Dataset extract:
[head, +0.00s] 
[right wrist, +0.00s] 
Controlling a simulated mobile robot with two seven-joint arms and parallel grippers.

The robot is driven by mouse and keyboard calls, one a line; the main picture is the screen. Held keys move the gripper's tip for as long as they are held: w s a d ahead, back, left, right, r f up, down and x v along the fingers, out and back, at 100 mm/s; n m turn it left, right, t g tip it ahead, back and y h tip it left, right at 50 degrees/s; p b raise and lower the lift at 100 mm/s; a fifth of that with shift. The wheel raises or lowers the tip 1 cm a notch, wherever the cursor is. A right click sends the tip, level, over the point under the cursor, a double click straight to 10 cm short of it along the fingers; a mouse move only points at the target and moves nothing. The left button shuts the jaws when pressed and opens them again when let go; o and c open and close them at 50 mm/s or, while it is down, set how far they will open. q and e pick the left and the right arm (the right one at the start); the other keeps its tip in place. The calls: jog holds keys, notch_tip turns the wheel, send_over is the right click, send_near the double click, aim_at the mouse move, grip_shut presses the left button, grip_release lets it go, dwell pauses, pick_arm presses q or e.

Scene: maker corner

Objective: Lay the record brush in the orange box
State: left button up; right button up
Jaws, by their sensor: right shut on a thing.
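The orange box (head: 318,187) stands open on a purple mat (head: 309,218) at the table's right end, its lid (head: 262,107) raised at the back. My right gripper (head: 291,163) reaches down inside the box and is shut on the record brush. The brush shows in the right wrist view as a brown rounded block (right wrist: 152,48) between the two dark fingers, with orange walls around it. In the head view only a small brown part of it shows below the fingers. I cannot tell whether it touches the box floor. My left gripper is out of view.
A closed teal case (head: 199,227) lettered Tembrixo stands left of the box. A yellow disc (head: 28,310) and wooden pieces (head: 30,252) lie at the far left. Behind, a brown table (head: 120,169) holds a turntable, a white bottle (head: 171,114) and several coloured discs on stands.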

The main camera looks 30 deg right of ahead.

Your task: Exactly those lines that run from the line with "[right wrist, +0.00s]" through the line with "Controlling a simulated" are to be reproduced; both end lines belong to the range.

Response:
[right wrist, +0.00s] 
Controlling a simulated mobile robot with two seven-joint arms and parallel grippers.

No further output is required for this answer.